● WHAT YOU ARE ASKED TO DO:
Copy the listing verbatim, excluding any images found in it.
-- BEGIN SOURCE DATA --
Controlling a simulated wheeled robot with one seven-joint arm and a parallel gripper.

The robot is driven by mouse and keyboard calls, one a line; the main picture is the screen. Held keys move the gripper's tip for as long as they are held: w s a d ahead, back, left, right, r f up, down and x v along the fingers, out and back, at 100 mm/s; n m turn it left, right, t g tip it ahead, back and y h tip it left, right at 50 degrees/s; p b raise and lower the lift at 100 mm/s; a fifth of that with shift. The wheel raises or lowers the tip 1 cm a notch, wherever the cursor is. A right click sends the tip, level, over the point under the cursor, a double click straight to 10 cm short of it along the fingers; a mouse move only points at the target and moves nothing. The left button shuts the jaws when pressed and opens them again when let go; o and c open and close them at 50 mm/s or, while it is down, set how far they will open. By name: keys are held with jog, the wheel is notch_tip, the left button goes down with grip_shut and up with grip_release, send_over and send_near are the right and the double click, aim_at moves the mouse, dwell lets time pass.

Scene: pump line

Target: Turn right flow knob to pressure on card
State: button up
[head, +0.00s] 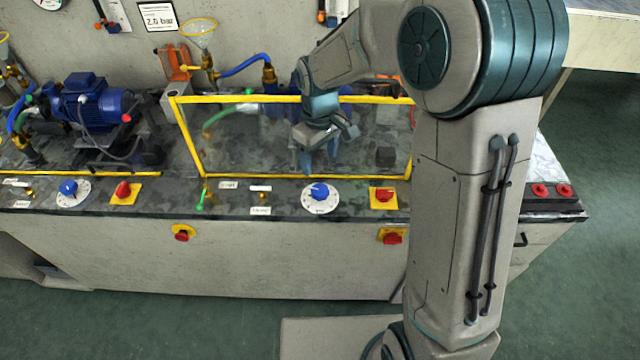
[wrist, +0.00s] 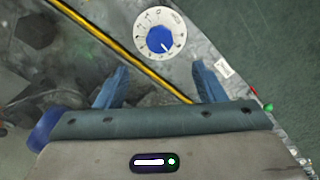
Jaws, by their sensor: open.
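The right flow knob (head: 319,191) is a blue knob on a round white dial at the bench front, right of the middle. It also shows in the wrist view (wrist: 160,40), beyond my fingertips, with dark marks around the dial. The card (head: 159,16) on the back wall reads 2.0 bar. My gripper (head: 322,165) is open and empty, above and behind the knob, by the yellow-framed guard. In the wrist view its two blue fingers (wrist: 160,82) stand apart with the dial ahead of them, not between them. The dial's numbers are too small to read.
A yellow-framed clear guard (head: 290,177) stands just behind the knob. A red switch on a yellow plate (head: 383,197) is to its right. Another blue knob (head: 69,187) and red switch (head: 123,190) sit at left. A blue pump (head: 95,103) stands behind them.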

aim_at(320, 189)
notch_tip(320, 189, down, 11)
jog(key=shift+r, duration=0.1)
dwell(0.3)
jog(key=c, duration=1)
-- END SOURCE DATA --
● RIGHT ANSWER:
Controlling a simulated wheeled robot with one seven-joint arm and a parallel gripper.

The robot is driven by mouse and keyboard calls, one a line; the main picture is the screen. Held keys move the gripper's tip for as long as they are held: w s a d ahead, back, left, right, r f up, down and x v along the fingers, out and back, at 100 mm/s; n m turn it left, right, t g tip it ahead, back and y h tip it left, right at 50 degrees/s; p b raise and lower the lift at 100 mm/s; a fifth of that with shift. The wheel raises or lowers the tip 1 cm a notch, wherever the cursor is. A right click sends the tip, level, over the point under the cursor, a double click straight to 10 cm short of it along the fingers; a mouse move only points at the target and moves nothing. The left button shuts the jaws when pressed and opens them again when let go; o and c open and close them at 50 mm/s or, while it is down, set how far they will open. By name: keys are held with jog, the wheel is notch_tip, the left button goes down with grip_shut and up with grip_release, send_over and send_near are the right and the double click, aim_at moves the mouse, dwell lets time pass.

Scene: pump line

Target: Turn right flow knob to pressure on card
State: button up
[head, +0.00s] 
[wrist, +0.00s] 
Jaws, by their sensor: open.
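The right flow knob (head: 319,191) is a blue knob on a round white dial at the bench front, right of the middle. It also shows in the wrist view (wrist: 160,40), beyond my fingertips, with dark marks around the dial. The card (head: 159,16) on the back wall reads 2.0 bar. My gripper (head: 322,165) is open and empty, above and behind the knob, by the yellow-framed guard. In the wrist view its two blue fingers (wrist: 160,82) stand apart with the dial ahead of them, not between them. The dial's numbers are too small to read.
A yellow-framed clear guard (head: 290,177) stands just behind the knob. A red switch on a yellow plate (head: 383,197) is to its right. Another blue knob (head: 69,187) and red switch (head: 123,190) sit at left. A blue pump (head: 95,103) stands behind them.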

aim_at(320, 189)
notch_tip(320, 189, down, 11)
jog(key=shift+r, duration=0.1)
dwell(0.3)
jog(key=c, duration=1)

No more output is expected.